For an example: Why is AspenTech’s supply chain management solution, Aspen SCM™, more commonly known as MIMI™, still used in production planning and scheduling at companies around the world? In this era of high tech rapid application development, you would think an interactive modeling interface that started its beginnings more than 25 years ago would die peacefully. But in this case, it’s not dead, it is still flourishing.
Since Profit Point supports a variety of MIMI™ users in the chemical, biotech, tire, and petrochemical industries we recognize its history of value, and it’s potential to change with the changing business climate.
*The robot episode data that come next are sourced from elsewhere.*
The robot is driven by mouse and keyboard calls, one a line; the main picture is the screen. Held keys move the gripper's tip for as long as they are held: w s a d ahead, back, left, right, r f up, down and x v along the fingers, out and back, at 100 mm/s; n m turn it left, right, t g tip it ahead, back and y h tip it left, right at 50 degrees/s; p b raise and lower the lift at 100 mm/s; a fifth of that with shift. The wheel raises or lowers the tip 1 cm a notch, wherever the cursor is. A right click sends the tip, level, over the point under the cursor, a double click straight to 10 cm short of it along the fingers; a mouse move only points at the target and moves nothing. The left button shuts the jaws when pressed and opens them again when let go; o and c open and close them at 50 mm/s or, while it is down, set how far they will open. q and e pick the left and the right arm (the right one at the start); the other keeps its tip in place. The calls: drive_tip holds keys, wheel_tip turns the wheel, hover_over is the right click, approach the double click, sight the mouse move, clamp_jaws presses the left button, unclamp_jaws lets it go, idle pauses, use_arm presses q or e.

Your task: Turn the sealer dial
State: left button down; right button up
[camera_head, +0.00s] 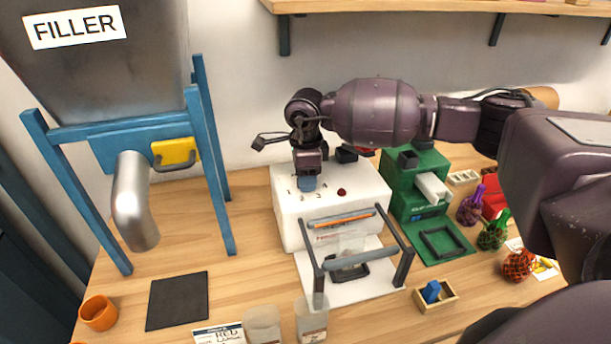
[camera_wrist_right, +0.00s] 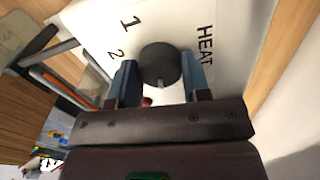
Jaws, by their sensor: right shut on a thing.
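The white sealer (camera_head: 285,218) stands on the table in the middle of the head view, with numbers and a red button on its top. My right gripper (camera_head: 306,184) points down at the sealer's top. In the right wrist view the round dark dial (camera_wrist_right: 160,62) sits between the two blue fingertips of the gripper (camera_wrist_right: 158,76), which is shut on it. A pale mark on the dial faces the gripper body. The numbers 1 and 2 and the word HEAT show beside it. In the head view the gripper hides the dial. My left gripper is out of view.
The sealer's frame bar (camera_head: 345,256) stands in front. A green machine (camera_head: 413,178) is close on the right, with netted bags (camera_head: 492,236) beyond it. The filler's blue frame (camera_head: 213,175) stands on the left. A dark mat (camera_head: 177,300) and orange cup (camera_head: 98,313) lie front left.

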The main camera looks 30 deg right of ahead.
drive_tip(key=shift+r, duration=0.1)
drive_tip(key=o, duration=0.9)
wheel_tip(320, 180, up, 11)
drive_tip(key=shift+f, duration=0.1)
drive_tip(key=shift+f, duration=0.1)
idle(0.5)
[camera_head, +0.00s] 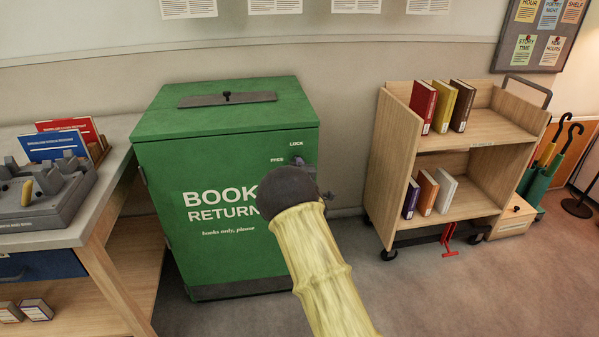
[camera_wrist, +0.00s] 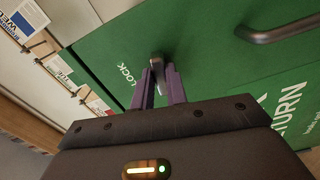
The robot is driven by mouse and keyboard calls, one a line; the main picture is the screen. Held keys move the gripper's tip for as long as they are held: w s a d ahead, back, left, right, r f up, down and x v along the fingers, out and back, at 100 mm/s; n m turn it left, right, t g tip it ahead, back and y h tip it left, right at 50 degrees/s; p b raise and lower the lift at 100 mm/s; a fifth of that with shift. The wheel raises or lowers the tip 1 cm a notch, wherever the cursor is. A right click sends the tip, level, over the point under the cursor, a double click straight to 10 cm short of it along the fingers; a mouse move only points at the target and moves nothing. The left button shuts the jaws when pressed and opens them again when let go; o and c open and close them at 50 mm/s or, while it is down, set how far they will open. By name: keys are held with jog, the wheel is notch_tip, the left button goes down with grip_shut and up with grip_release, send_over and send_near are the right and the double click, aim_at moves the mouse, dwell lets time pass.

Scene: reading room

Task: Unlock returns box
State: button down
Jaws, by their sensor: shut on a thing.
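The green book return box (camera_head: 215,190) stands against the wall, its front marked BOOK RETURN. Small LOCK and FREE labels are printed at its upper right front. My gripper (camera_wrist: 159,78) is at that corner, its purple fingers shut on a small dark lock knob (camera_wrist: 157,61) beside the LOCK label. In the head view my arm and wrist hide the knob and part of the front. I cannot tell which label the knob points to. A dark bar handle (camera_wrist: 285,26) on the box front shows in the wrist view, apart from my fingers.
A desk (camera_head: 100,212) with a grey device (camera_head: 45,198) and card holders stands close on the left. A wooden book cart (camera_head: 400,150) with several books stands to the right. A green umbrella stand (camera_head: 535,184) is farther right.

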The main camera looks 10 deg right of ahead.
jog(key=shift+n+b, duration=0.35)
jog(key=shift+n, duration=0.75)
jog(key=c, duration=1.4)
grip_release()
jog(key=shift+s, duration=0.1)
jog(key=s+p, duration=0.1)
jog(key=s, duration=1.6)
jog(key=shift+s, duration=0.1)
MIMI has allowed companies to take control of their production scheduling problems, and help them maximize throughput while optimizing resource investment.
Profit Point has evaluated and supported various supply-chain management solutions, and we continue to provide support for older MIMI versions used for production planning and scheduling. It’s the built in scheduling and task sequencing capabilities, and MIMI’s user-friendly interface and the ease which it can be configured to address a company’s specific business process requirements that makes it the ideal legacy supply-chain management solution. Furthermore, leveraging MIMI’s scheduling models to integrate with ERP systems, such as SAP, Oracle or others, streamlines the scheduling process with minimal human interaction. Even after 20 plus years of use, MIMI’s flexibility, configurability, ability to integrate with other databases and custom applications, allows it to survive. Add in MIMI’s ability to model a company’s business processes at a fraction of the cost to implement a new system, and you have a survivor. Aspen SCM™ or MIMI™ (Which by the way, stands for Manager for Interactive Modeling Interfaces) continues to outlast other scheduling tools
In our opinion, legacy systems can continue to provide exceptional value if nurtured with the right service and support resources. Pulling the plug on some legacy applications can be pouring money down the drain. These are resources that can be used in other areas.